Principio di non discriminazione e norme speciali per le minoranze. La legge sacra islamica di fronte alla Cedu

di Marika Ikonomu
Università Statale di Milano, tirocinante presso la Rappresentanza permanente d’Italia presso il Consiglio d’Europa
La Corte analizza la questione alla luce sia delle fonti interne sia della normativa europea e internazionale, al fine di individuare il corretto bilanciamento tra la protezione del particolarismo religioso e la protezione dei diritti fondamentali

Con sentenza del 19 dicembre 2018 nel caso Molla Sali c. Grecia, la Grande Camera della Corte Europea dei diritti dell’uomo ha condannato la Grecia per aver violato l’articolo 14 della Convenzione (divieto di discriminazione), in combinato disposto con l’articolo 1 del Protocollo n. 1 (protezione della proprietà), senza aver disposto un’equa soddisfazione, riservandola per intero a una fase successiva e auspicando il raggiungimento di un accordo tra le due parti in causa.

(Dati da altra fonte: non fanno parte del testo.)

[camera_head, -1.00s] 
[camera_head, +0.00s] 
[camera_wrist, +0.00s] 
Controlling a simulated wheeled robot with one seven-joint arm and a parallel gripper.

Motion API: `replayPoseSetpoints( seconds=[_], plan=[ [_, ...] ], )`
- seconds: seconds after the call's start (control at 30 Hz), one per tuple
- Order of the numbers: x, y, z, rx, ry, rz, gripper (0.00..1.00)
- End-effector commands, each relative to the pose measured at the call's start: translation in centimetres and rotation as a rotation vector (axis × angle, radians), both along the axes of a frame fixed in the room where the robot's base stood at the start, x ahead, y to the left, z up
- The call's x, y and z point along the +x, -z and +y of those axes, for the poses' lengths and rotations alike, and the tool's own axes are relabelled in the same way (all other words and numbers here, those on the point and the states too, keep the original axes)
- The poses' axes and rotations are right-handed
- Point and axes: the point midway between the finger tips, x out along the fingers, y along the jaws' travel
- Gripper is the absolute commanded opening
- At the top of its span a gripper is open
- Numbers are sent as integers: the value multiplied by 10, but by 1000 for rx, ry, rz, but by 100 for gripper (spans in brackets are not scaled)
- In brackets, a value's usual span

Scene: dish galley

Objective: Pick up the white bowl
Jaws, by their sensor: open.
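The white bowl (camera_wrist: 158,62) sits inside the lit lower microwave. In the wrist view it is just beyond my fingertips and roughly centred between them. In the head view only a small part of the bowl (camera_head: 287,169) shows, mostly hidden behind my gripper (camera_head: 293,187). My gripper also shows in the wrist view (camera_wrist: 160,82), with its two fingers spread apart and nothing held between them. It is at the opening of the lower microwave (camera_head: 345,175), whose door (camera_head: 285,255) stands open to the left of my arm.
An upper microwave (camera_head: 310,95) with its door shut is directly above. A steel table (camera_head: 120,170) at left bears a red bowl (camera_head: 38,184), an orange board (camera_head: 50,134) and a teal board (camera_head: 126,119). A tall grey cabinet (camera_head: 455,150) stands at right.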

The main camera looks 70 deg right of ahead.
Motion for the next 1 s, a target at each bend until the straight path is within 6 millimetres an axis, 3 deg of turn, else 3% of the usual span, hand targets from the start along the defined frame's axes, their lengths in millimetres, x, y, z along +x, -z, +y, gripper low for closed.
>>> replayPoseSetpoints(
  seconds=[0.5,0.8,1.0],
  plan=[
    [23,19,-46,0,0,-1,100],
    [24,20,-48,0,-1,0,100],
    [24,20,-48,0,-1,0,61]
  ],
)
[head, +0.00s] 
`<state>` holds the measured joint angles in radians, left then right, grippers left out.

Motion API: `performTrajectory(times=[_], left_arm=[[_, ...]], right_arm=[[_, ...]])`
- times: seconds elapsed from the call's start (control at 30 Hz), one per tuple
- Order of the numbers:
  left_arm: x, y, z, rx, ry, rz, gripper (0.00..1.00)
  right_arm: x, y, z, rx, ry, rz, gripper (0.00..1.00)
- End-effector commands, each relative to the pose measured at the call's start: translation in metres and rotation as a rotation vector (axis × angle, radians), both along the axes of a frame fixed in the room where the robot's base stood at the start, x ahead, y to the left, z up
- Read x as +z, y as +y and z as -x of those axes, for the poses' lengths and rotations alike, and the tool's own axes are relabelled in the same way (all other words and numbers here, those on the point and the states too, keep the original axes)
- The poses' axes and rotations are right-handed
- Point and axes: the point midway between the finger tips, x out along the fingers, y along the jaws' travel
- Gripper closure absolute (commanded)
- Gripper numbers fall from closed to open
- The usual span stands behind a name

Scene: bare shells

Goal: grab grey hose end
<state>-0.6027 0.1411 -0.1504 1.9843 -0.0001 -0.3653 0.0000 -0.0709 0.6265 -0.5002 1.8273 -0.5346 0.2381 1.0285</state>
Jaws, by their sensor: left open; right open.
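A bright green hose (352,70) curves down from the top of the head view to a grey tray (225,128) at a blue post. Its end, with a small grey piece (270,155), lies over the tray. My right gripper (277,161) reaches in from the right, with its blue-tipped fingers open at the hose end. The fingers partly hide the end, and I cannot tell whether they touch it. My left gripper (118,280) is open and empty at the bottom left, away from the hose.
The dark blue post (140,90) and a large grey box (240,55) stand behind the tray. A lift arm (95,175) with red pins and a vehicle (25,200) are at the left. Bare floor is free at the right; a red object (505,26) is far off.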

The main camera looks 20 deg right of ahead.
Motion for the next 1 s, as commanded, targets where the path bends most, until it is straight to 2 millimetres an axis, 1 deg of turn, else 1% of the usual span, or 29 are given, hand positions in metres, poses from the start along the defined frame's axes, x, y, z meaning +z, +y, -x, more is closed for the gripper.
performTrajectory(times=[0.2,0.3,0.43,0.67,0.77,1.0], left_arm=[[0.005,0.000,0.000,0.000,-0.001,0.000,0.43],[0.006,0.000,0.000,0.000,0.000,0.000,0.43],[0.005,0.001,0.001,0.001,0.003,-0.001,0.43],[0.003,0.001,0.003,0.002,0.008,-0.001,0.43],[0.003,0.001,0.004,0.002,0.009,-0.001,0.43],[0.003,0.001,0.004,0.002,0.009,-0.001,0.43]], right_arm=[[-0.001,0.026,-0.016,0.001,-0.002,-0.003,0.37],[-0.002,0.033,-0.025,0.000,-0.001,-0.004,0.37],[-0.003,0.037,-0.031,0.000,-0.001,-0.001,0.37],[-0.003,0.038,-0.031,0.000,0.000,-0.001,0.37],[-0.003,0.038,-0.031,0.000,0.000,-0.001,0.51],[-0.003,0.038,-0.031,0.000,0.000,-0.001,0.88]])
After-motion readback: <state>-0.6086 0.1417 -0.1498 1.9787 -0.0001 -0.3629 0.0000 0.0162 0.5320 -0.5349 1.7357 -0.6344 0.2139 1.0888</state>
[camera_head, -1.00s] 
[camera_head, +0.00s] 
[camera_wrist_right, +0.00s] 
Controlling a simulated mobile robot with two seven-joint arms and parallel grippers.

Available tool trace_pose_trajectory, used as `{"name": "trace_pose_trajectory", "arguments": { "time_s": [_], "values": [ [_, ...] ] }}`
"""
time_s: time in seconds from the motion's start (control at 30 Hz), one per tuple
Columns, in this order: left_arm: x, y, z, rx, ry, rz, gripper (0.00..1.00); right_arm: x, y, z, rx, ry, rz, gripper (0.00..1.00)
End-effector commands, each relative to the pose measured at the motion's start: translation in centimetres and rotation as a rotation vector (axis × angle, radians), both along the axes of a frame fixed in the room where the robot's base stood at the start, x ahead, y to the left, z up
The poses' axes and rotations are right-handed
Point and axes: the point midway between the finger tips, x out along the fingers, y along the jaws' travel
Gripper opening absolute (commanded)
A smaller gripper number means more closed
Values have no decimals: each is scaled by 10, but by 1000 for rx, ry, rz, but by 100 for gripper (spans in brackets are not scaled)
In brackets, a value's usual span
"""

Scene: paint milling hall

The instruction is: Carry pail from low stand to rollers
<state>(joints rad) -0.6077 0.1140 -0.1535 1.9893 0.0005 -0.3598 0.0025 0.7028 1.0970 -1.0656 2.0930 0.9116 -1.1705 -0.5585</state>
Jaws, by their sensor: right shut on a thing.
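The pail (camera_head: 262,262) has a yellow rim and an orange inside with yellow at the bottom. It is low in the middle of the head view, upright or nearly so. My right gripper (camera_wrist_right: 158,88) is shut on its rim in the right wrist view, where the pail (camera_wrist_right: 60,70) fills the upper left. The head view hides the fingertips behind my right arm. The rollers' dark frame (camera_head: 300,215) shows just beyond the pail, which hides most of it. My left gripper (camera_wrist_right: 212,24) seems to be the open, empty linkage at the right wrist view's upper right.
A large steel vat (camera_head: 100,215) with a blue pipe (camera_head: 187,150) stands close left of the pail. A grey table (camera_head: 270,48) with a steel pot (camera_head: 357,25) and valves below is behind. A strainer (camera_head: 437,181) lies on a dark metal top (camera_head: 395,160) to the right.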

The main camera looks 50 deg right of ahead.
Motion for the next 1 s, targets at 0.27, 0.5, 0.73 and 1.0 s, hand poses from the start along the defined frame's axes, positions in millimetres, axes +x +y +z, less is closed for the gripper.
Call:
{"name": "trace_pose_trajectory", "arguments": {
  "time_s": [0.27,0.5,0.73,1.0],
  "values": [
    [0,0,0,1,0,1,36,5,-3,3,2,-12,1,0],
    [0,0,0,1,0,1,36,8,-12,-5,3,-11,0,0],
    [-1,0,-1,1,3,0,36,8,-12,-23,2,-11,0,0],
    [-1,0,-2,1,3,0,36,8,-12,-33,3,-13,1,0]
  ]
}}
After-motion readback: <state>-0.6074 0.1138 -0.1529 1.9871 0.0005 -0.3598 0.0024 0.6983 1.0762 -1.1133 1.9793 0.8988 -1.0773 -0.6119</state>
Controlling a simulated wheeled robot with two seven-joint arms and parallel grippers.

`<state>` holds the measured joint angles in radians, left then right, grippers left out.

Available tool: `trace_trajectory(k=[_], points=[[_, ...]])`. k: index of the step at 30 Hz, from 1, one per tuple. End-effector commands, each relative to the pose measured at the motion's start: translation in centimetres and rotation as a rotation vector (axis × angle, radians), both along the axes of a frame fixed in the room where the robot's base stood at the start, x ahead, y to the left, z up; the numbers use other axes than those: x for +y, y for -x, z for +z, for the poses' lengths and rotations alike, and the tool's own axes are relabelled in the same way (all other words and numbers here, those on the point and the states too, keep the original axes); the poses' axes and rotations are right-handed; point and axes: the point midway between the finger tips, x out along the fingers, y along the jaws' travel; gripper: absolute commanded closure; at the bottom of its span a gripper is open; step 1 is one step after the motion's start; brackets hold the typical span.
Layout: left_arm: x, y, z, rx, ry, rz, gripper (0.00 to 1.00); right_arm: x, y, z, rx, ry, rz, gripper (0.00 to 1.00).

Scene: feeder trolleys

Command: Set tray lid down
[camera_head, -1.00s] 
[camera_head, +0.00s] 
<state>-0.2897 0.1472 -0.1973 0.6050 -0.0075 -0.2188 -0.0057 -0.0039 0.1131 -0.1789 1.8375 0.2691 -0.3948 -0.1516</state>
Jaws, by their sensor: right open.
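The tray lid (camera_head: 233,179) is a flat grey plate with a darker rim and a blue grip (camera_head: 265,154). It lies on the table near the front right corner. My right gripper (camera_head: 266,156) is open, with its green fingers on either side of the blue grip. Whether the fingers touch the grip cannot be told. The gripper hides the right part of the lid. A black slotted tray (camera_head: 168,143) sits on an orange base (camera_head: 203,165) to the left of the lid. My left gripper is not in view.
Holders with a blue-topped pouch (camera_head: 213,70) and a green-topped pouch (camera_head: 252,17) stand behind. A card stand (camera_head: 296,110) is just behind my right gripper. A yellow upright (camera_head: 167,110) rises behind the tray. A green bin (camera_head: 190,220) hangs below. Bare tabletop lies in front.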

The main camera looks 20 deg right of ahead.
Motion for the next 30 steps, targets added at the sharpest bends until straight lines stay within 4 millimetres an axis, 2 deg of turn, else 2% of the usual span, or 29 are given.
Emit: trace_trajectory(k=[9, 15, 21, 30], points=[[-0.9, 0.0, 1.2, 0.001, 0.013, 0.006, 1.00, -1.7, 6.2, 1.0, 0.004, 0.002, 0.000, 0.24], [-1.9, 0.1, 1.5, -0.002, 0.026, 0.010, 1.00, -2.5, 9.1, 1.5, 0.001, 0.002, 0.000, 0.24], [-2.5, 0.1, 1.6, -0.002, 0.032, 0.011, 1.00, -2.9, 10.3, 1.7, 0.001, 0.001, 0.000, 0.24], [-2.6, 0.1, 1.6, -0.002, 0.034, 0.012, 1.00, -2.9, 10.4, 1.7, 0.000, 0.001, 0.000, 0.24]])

La ricorrente ha adito la Corte Edu, dopo aver esperito tutti i gradi di giudizio interni, per lamentare la violazione dell’articolo 6 (diritto ad un equo processo), oltre che agli articoli sopra citati. La cittadina greca, sposata con un membro della comunità musulmana della Tracia, aveva ottenuto, per testamento del marito, redatto secondo le norme del codice civile greco, l’intero patrimonio del coniuge. Secondo le due sorelle del marito, la redazione di un testamento pubblico risultava in contrasto con le norme dettate dalla sharia, vigenti per quella comunità, in base ai trattati di Sevres del 1920 tra le forze alleate e l’impero ottomano e di Losanna del 1923, ratificati dalla Grecia e rimasti in vigore anche dopo l’adozione del vigente codice civile. Tuttavia, il Tribunale di primo grado, nonché la Corte d’appello, accertarono una discriminazione inaccettabile fondata su convinzioni religiose. Al contrario, la Corte di cassazione ribaltò la decisione, considerando come legge applicabile al soggetto in questione il diritto successorio musulmano, essendo quest’ultimo parte integrante del diritto interno e applicabile ai cittadini greci di confessione musulmana.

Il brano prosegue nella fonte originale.